Flying was the most important activity in training a Squadron to operational proficiency. Fauquier and all of the new crews were supposed to spend countless hours in the air doing local flying to familiarize themselves with their home base, cross-country flying to improve navigation and crew cooperation and fighter affiliation exercises - simulated combat maneuvers - to increase their chances of surviving fighter attacks. Their first 12 Wellingtons were grounded for most of May due to engine problems and then two were lost on June 4 from a Luftwaffe raid on their airfield. Two replacement aircraft were received June 5, but then all 12 were again declared unfit to fly due to further defects in engine mountings. Then they were moved from the fully equipped, established base at Driffield to a newly constructed base at Pocklington. They had the dubious distinction of being the first occupants of a group of small, cold, corrugated tin Nissan huts. Consequently the squadron had only 7 flying days before it's first operational sorties on June 12/13, 1941 to the railway marshalling yards at Schwert, Germany. This was the RCAF's first bombing operation. One aircraft failed to get off and one turned back. Only three dropped bombs in the general vicinity of the railway yards. The next op came three nights later with seven crews of 405 Sqdn detailed to bomb the railway yards in Cologne with 91 other aircraft. Again, one aircraft failed to get off, but one failed to return. The squadron's first, but far from last, casualties. The Germans recorded that only 55 bombs fell on the city that night with negligible damage. Sorties were made in June and July to Wilhelmshaven, Bremen, and twice to Brest. The second set of sorties to Brest were in daylight to destroy the cruisers Gneisenau and Prinz Eugen. Heavy Flak and fighters were encountered over the target, the ships were lightly damaged and the docks were heavily damaged. Unfortunately, a third of No. 405 Sqdn aircraft were lost, including the Squadron Leader's. July was finished with sorties to Cologne again. This was a typical set of operations for an RCAF Squadron in the early to mid-war years.
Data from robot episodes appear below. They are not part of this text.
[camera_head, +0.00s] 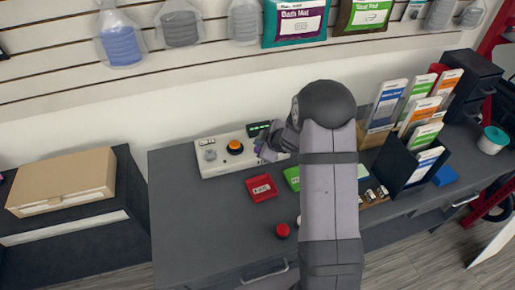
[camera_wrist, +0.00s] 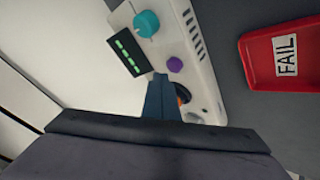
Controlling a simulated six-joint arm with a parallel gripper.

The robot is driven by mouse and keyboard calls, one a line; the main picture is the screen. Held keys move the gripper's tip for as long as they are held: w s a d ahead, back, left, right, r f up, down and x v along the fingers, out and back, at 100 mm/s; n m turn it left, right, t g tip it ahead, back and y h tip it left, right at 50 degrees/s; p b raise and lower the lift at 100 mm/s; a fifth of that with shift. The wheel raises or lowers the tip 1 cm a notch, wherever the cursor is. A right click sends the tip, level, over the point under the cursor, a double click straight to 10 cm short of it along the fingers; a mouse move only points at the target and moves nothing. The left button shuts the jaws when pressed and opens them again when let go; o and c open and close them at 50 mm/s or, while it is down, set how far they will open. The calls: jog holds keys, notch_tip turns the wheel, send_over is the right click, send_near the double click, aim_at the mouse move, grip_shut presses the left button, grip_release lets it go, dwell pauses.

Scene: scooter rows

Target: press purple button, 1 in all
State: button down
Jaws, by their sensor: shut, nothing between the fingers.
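The purple button (camera_wrist: 175,64) is a small round cap on a white control panel (camera_wrist: 205,70), seen in the wrist view between the green-lit display (camera_wrist: 128,52) and the panel's slotted side. My gripper (camera_wrist: 160,78) is shut and empty, its tips just below and left of the purple button in that view. I cannot tell whether they touch the panel. In the head view the panel (camera_head: 216,170) lies at the back of the desk, and my gripper (camera_head: 266,151) is over its right part, largely hiding the purple button there.
An orange button (camera_head: 235,147) sits on the panel. A teal knob (camera_wrist: 146,24) is near the display. A red FAIL tray (camera_head: 262,188) and a green tray (camera_head: 292,178) lie in front. A red button (camera_head: 283,230) is near the desk front. A card rack (camera_head: 410,155) stands right.

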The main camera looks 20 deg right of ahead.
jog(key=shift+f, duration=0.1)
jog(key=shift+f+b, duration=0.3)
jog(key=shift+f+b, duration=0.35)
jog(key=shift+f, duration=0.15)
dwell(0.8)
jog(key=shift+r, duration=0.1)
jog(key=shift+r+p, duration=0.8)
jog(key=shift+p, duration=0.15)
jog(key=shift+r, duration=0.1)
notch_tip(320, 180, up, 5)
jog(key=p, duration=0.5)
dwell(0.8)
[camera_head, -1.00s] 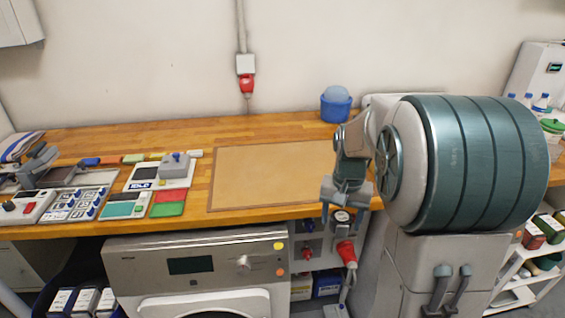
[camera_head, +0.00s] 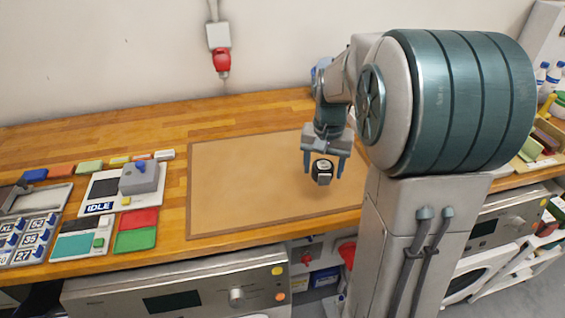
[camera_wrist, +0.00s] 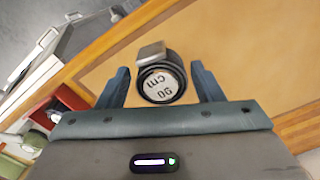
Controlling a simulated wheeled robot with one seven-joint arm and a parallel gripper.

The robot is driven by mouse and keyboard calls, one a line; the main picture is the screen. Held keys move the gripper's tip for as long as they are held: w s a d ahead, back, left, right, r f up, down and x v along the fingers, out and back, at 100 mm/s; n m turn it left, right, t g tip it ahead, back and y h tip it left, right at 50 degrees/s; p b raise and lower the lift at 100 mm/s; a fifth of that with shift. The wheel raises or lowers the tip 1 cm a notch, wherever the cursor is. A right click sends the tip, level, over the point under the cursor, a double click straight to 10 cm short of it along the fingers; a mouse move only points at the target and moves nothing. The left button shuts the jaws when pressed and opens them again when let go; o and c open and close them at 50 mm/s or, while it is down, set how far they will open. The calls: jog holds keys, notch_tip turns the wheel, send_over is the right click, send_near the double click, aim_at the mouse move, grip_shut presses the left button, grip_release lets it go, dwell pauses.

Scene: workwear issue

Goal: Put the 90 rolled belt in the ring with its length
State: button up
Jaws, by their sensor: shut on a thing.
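The rolled belt (camera_head: 322,170) is a small black roll with a white end face and a metal buckle. In the wrist view the face of the belt (camera_wrist: 161,85) reads "90 cm", upside down. My gripper (camera_head: 323,168) is shut on it, with one blue finger on each side. The wrist view also shows my gripper (camera_wrist: 162,88) around the belt. It is over the right part of the brown mat (camera_head: 240,185), seemingly above its surface. I cannot make out any length ring in these frames.
The wooden bench (camera_head: 120,142) carries a device marked IDLE (camera_head: 100,192), red (camera_head: 139,218) and green (camera_head: 135,240) pads, and a labelled block of size keys (camera_head: 28,238) at left. The brown mat is otherwise clear. A silver machine (camera_head: 190,297) stands under the bench front.

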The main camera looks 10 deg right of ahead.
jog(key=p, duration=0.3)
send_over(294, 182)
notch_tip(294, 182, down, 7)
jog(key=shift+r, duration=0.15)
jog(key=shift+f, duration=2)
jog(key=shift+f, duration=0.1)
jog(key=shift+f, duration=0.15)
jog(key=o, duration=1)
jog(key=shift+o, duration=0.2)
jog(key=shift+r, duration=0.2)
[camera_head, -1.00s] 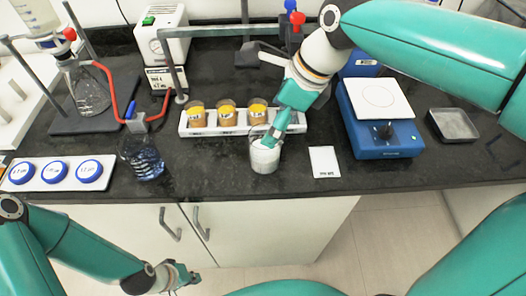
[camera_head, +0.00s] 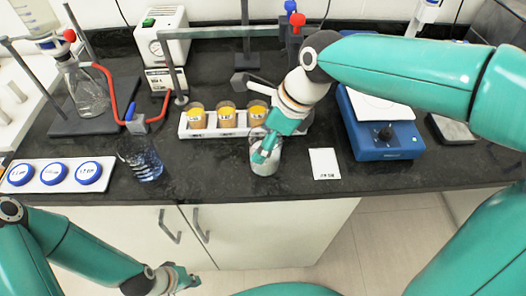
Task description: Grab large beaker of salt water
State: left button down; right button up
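A clear glass beaker with whitish contents (camera_head: 266,169) stands near the front edge of the dark bench, left of the white label card. My right gripper (camera_head: 262,156) points down at this beaker and covers much of its upper part. Whether its fingers touch the glass or are closed is hidden. Another glass vessel with bluish clear liquid (camera_head: 147,166) stands further left on the bench; neither vessel's label is readable. My left gripper (camera_head: 186,281) is low in front of the cabinet doors, away from the bench objects; its fingers are too small to judge.
A white rack (camera_head: 186,132) with three orange-topped jars stands behind the beaker. A tray of blue caps (camera_head: 107,163) lies left. A flask (camera_head: 90,97) stands at back left.

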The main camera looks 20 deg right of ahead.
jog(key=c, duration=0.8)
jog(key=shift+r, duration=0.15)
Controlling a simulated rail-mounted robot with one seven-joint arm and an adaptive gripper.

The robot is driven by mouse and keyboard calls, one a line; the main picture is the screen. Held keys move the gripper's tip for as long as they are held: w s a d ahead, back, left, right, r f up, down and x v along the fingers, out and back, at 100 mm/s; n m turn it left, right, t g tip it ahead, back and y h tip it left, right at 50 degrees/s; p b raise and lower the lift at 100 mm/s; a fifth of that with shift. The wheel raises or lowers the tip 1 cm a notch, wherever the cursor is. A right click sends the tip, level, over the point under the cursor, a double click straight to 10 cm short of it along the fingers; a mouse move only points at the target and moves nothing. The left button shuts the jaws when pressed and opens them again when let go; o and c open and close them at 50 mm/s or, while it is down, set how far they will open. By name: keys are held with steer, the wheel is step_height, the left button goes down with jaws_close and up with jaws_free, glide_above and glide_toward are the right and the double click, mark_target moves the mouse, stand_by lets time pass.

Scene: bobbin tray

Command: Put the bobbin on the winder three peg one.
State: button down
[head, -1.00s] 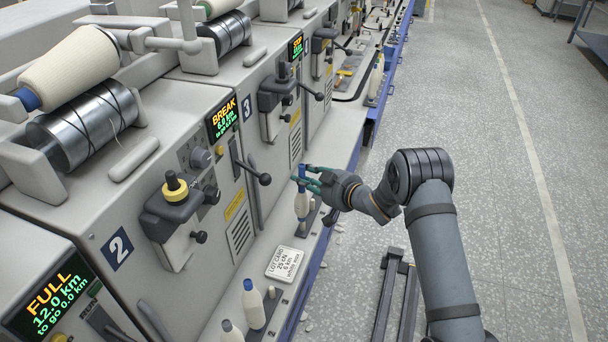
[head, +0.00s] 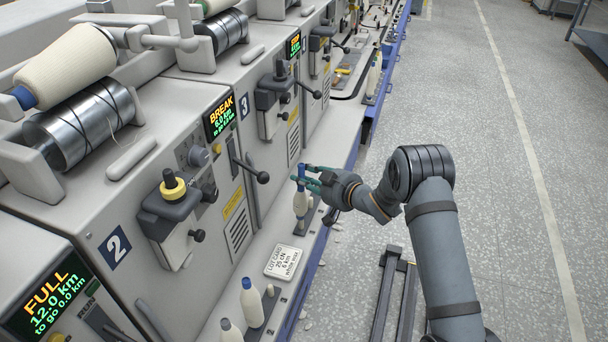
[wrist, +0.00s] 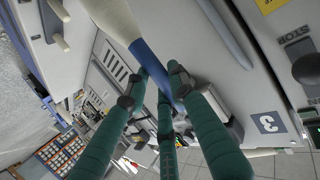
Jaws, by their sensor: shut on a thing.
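My gripper (head: 308,177) has green fingers and is shut on the blue top of a bobbin with cream yarn (head: 300,204). The bobbin is close to upright over a dark holder at the front ledge, below winder three, marked by a "3" plate (head: 244,106). I cannot tell whether its foot is on a peg or just above one. In the wrist view the fingers (wrist: 163,88) close around the blue tube (wrist: 150,62), with the cream yarn (wrist: 113,20) at the top; the bobbin's lower end is out of that view.
A lot card (head: 283,262) lies on the ledge (head: 335,150). Bobbins (head: 252,304) stand on winder two's holder at the near end. Winder levers (head: 258,175) stick out behind the gripper. The floor (head: 500,220) to the right is open.

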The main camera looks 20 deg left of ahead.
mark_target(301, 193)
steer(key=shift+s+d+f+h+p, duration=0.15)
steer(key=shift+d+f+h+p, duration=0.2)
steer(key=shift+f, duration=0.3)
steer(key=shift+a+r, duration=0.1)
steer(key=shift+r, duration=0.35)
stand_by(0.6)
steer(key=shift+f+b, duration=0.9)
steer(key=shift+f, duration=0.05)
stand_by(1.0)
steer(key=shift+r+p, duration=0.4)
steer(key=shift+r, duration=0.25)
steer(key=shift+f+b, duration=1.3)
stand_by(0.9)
August, 1941 saw incredibly ineffectual efforts by 405 Sqdn over Kiel. The crews encountered very poor weather and could only guess they were over the Danish-German border when they encountered heavy Flak. They dropped their bombs in 10/10s cloud when they figured they were over Kiel, also based on more heavy Flak and a calculated flying time. The city reported little damage and no casualties. The next target was Mannheim, with similar results. Several crews actually saw their aiming point over Berlin in September but with little better results. Further raids on Turin, Frankfurt, Hamburg, Stettin, Essen and Nuremburg brought few results. It was generally disheartening to Fauquier and the other crews. They were putting their lives on the line with every sortie but their efforts were not inflicting sufficient damage to warrant the effort. No. 405s average losses to the end of October were 3.2% of their aircraft per operation over Europe. If they crashed on takeoff or landing they were not included in the "operational loss" statistics.
A Dangerous Occupation
Flying and fighting in bombers was looked down upon by just about every rookie pilot who passed training school. They all wanted to fly fighters, but the Allied air forces needed more than just fighters to knock Germany out of the war. The concept of strategic bombing had developed early in the history of flight and now bombers were coming on-stream that might be able to take the offensive fight to the Germans. The rapidly aging Handley-Page Hampden was used along with the Vickers Wellington as medium bombers. Soon the Short Stirling , Handley-Page Halifax and the AVRO Manchester, all of which held much promise, would be operational as heavy bombers. The truth is that bomber pilots were not the top of the class in aerobatics, gunnery or situational awareness, but they had to be calm to the point of being nerveless, had to endure 8 to 12 hour flights in frigid temperatures with muscles cramping, fatigue fogging their brains when it was necessary to be alert, and the ever-present strain of never knowing when a night fighter would appear out of the murk to fire on them. Once they arrived over the target, if they arrived on time and in the right location, the area was typically a hot-bed of radar directed Flak, search lights, fake fires and night fighters. It was not easy, glamorous or even very rewarding. They rarely saw their targets, never saw the effects of their operations, except in aerial reconnaissance photos, had loss rates of 3 - 8% per sortie, weather was a continual hazard and were fighting in what appeared to be a flawed strategy.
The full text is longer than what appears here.